--- START ---

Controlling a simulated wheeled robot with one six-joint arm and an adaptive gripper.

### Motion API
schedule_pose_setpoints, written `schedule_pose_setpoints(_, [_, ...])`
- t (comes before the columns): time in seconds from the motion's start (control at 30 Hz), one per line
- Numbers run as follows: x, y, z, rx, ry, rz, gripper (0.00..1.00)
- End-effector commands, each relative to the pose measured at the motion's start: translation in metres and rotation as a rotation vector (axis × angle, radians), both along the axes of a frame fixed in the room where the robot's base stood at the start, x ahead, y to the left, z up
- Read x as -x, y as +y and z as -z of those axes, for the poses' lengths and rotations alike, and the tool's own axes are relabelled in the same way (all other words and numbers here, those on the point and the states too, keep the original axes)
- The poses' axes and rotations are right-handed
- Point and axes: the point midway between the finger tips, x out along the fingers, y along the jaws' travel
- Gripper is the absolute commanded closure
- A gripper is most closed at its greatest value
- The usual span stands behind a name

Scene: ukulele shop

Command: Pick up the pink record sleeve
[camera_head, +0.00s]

--- END ---
--- START ---

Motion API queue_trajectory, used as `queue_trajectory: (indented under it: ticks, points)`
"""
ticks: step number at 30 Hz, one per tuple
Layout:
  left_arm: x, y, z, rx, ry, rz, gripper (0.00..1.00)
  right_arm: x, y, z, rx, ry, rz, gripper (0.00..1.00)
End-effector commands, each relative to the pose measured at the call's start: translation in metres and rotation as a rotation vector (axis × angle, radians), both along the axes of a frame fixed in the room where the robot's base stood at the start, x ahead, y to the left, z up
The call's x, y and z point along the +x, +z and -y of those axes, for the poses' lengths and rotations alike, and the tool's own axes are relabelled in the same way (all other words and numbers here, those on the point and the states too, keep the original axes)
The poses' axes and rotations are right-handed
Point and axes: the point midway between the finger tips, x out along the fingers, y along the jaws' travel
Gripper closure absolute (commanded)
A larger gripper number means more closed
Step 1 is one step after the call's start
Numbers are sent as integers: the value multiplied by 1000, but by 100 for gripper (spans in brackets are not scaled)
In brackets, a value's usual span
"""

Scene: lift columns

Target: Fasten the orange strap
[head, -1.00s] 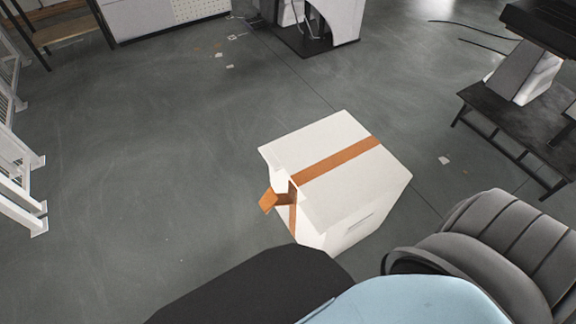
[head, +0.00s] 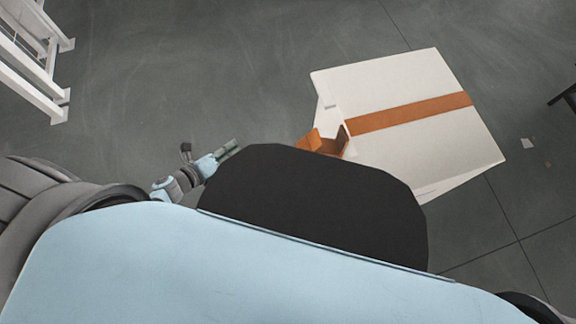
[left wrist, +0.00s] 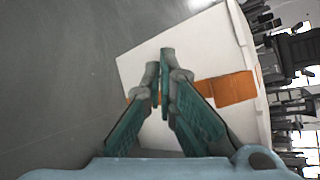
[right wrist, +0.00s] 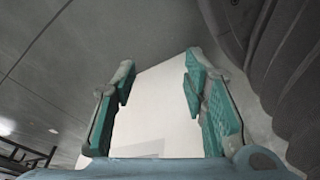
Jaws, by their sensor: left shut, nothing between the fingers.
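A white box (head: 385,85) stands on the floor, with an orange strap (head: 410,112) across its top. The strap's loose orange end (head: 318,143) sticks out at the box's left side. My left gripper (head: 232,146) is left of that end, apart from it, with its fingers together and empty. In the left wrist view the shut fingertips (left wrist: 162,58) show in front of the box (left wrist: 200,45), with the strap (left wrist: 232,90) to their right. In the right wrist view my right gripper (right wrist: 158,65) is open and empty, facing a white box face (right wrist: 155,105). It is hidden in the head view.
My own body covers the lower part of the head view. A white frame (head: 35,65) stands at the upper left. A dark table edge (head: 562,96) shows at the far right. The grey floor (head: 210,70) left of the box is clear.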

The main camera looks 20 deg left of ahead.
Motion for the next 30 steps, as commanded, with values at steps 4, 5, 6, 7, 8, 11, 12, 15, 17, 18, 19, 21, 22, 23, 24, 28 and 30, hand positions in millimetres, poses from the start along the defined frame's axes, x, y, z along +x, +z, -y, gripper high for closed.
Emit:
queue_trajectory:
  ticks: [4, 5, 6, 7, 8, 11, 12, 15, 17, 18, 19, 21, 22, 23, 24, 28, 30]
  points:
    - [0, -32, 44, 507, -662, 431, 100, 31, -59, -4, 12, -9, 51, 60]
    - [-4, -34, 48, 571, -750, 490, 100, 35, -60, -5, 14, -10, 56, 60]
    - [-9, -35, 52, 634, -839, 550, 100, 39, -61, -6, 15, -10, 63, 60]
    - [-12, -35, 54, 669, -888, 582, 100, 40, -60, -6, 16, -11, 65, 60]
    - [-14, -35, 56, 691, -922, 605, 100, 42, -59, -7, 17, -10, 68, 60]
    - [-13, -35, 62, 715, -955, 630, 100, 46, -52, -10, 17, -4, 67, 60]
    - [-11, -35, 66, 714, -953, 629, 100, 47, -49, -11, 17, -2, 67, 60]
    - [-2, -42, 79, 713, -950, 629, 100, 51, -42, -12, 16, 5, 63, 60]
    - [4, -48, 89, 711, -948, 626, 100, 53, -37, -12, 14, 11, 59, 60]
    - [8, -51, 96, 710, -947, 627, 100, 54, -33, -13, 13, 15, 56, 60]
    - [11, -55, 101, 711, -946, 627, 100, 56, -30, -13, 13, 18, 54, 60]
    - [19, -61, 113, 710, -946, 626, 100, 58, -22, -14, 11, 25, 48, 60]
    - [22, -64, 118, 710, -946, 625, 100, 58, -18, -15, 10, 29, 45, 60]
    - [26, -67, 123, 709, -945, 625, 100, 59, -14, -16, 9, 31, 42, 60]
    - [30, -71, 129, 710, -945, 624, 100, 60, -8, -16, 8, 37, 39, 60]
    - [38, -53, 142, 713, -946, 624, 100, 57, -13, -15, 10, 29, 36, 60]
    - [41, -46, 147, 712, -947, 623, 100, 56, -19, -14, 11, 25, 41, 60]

--- END ---
--- START ---

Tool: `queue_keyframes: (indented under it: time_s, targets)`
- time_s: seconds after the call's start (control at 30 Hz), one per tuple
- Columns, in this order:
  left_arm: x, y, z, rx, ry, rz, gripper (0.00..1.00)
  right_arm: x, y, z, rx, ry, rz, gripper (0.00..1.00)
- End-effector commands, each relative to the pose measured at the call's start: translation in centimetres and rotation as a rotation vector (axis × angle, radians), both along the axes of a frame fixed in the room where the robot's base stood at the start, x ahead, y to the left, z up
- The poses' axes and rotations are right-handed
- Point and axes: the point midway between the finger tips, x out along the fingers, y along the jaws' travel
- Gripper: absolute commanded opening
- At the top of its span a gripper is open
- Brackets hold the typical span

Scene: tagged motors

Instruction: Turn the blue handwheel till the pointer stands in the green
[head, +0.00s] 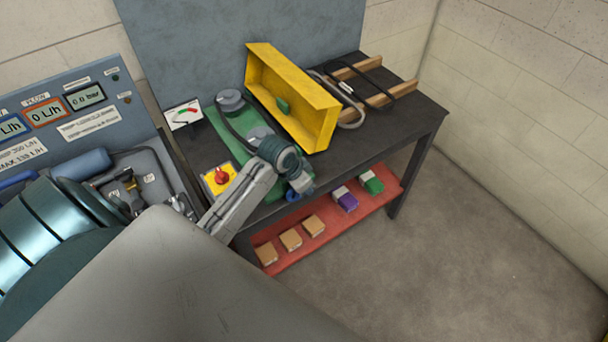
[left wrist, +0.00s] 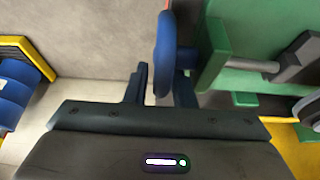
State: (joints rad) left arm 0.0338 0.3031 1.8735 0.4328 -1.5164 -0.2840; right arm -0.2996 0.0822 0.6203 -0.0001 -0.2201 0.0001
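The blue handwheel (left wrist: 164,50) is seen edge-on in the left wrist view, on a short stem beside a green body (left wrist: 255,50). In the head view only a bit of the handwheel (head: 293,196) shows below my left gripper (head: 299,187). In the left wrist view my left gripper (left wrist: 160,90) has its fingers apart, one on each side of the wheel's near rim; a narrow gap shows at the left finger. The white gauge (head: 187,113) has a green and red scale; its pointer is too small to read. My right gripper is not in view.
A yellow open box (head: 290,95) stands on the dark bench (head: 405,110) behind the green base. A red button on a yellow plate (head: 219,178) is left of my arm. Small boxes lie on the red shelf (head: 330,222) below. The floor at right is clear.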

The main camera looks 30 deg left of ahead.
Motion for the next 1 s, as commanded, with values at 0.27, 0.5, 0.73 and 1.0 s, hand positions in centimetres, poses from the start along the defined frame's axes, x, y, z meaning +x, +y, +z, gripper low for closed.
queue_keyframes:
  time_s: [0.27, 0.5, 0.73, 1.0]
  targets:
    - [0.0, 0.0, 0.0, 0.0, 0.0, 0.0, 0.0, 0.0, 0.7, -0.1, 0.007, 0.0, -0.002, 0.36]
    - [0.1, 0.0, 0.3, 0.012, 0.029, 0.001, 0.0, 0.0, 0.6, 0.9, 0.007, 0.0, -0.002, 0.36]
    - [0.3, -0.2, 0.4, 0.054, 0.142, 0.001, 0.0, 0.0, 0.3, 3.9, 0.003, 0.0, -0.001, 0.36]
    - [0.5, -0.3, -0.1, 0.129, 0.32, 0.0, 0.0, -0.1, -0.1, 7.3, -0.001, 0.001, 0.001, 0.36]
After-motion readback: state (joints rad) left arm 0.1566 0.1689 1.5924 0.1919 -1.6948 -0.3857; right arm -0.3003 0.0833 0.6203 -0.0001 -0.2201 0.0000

--- END ---

▶ Task objective
Pick out the lines above containing the word "call", then copy them.

▶ Exercise answer
End-effector commands, each relative to the pose measured at the call's start: translation in metres and rotation as a rotation vector (axis × angle, radians), both along the axes of a frame fixed in the room where the robot's base stood at the start, x ahead, y to the left, z up
The call's x, y and z point along the +x, +z and -y of those axes, for the poses' lengths and rotations alike, and the tool's own axes are relabelled in the same way (all other words and numbers here, those on the point and the states too, keep the original axes)
Step 1 is one step after the call's start
- time_s: seconds after the call's start (control at 30 Hz), one per tuple
- End-effector commands, each relative to the pose measured at the call's start: translation in centimetres and rotation as a rotation vector (axis × angle, radians), both along the axes of a frame fixed in the room where the robot's base stood at the start, x ahead, y to the left, z up

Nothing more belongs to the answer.